__Requirement__
Quote verbatim every line from the line containing "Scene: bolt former" to the line containing "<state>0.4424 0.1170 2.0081", inclusive of both, and no other line.

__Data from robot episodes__
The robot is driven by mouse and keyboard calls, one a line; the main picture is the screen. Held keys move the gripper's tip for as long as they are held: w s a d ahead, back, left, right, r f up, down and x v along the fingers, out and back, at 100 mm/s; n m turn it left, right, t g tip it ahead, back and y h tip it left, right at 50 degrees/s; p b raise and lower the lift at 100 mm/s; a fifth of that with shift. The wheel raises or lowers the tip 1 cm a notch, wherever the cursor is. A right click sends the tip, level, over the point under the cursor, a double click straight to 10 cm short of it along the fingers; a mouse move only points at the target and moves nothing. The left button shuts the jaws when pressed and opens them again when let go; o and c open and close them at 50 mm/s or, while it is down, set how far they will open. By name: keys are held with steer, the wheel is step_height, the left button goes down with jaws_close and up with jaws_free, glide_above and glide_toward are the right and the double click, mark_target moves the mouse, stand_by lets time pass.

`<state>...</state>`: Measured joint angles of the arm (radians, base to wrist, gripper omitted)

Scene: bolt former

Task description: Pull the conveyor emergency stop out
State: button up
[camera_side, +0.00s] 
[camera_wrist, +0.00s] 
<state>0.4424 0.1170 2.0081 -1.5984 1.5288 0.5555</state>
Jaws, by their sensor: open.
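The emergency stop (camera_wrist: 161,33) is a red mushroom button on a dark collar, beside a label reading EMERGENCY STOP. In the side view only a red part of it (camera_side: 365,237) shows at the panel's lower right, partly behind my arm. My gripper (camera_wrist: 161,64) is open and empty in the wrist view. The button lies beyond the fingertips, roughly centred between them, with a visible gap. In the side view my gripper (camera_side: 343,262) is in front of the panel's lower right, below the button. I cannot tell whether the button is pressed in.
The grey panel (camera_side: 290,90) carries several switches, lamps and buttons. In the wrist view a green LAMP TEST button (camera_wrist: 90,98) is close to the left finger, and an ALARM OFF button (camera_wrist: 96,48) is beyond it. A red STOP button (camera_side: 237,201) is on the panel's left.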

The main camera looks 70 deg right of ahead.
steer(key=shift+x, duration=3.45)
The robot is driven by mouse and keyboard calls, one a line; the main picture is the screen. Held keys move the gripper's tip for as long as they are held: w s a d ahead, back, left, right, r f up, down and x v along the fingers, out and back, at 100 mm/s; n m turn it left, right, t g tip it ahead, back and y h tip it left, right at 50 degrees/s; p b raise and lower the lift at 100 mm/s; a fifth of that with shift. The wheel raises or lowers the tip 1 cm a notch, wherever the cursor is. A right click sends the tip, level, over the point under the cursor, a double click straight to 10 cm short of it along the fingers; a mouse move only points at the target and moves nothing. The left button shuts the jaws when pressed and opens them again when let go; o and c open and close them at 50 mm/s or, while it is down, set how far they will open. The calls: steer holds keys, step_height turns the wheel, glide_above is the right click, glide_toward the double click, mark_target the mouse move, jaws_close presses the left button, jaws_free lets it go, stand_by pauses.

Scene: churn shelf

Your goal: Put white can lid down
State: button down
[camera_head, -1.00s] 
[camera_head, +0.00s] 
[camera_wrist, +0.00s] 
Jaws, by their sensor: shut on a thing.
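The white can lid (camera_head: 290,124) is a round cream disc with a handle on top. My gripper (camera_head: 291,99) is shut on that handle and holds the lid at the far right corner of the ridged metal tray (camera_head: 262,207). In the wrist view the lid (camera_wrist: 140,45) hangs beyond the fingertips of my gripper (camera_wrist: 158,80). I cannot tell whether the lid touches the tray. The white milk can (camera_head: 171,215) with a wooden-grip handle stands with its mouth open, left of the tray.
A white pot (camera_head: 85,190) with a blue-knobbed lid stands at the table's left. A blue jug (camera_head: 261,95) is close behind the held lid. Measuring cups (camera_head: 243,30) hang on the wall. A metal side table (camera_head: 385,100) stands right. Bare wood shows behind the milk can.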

__Correct answer__
Scene: bolt former

Task description: Pull the conveyor emergency stop out
State: button up
[camera_side, +0.00s] 
[camera_wrist, +0.00s] 
<state>0.4424 0.1170 2.0081 -1.5984 1.5288 0.5555</state>

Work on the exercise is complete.